Para que não haja dúvidas, frisa-se que embora tal julgado faça menção a precatório de natureza alimentar, a mesma lógica se aplica a qualquer crédito trabalhista, inclusive, aos atrelados a processos de falência, tendo em vista que o precatório alimentar nada mais é, afinal, do que um crédito trabalhista contra o Poder Público. E, se o raciocínio se aplica aos créditos trabalhistas contra o Poder Público, entende-se que também deve se aplicar aos créditos trabalhistas contra particulares.

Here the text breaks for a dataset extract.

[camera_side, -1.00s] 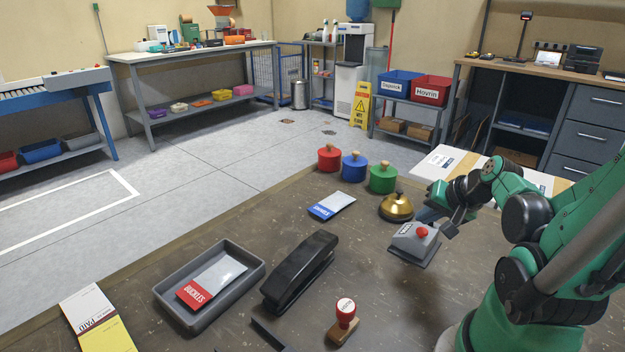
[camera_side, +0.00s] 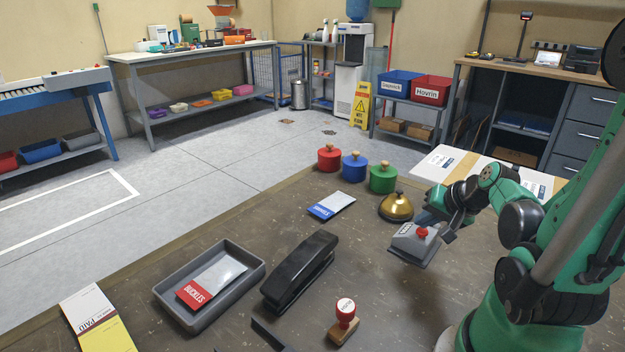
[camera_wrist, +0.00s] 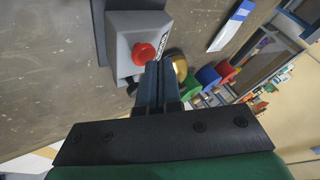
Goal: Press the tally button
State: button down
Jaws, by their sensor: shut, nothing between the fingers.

Conclui-se que o art. 5º, §1º, II, da lei 14.112/20 é expresso em limitar a aplicação deste dispositivo às alterações sobre a sujeição de créditos na recuperação judicial e sobre à ordem de classificação de créditos na falência, previstas, respectivamente, nos arts. 49, 83 e 84 da lei 11.101/05, e não sobre a natureza dos créditos, de modo que qualquer a premissa utilizada para sustentar suposta reclassificação do crédito trabalhista cedido a terceiro para a classe quirografária, por ocasião de celebração de cessão de crédito, não condiz com o texto legal e com a jurisprudência do STF.